• _Directive_
Copy all the data exactly, except the pictures.

• _Information shown_
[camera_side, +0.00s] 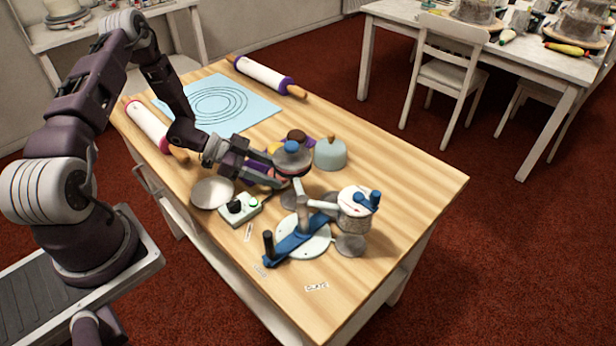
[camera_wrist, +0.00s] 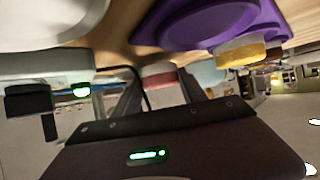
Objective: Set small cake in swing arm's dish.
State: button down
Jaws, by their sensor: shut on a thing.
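In the wrist view a red and whitish piece (camera_wrist: 160,78) shows between the fingers. The cake is over the table, behind the swing arm device (camera_side: 302,240). That device has a white round base, a blue bar with a black knob, and a grey post. I cannot tell which is the swing arm's dish.
A grey drum with a white top and blue handle (camera_side: 355,208) stands right of the post. A control box (camera_side: 240,209) and pale disc (camera_side: 212,193) lie left. A purple stand (camera_wrist: 205,25) is near. The table's right end is clear.

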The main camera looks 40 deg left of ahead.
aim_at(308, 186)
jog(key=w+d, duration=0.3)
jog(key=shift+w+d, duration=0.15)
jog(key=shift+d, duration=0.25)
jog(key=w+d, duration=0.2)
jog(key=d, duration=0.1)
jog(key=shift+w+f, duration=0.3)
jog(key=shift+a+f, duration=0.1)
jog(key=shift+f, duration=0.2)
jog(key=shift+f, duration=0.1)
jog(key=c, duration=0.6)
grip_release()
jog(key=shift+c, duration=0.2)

• _Right answer_
[camera_side, +0.00s] 
[camera_wrist, +0.00s] 
Objective: Set small cake in swing arm's dish.
State: button down
Jaws, by their sensor: shut on a thing.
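In the wrist view a red and whitish piece (camera_wrist: 160,78) shows between the fingers. The cake is over the table, behind the swing arm device (camera_side: 302,240). That device has a white round base, a blue bar with a black knob, and a grey post. I cannot tell which is the swing arm's dish.
A grey drum with a white top and blue handle (camera_side: 355,208) stands right of the post. A control box (camera_side: 240,209) and pale disc (camera_side: 212,193) lie left. A purple stand (camera_wrist: 205,25) is near. The table's right end is clear.

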The main camera looks 40 deg left of ahead.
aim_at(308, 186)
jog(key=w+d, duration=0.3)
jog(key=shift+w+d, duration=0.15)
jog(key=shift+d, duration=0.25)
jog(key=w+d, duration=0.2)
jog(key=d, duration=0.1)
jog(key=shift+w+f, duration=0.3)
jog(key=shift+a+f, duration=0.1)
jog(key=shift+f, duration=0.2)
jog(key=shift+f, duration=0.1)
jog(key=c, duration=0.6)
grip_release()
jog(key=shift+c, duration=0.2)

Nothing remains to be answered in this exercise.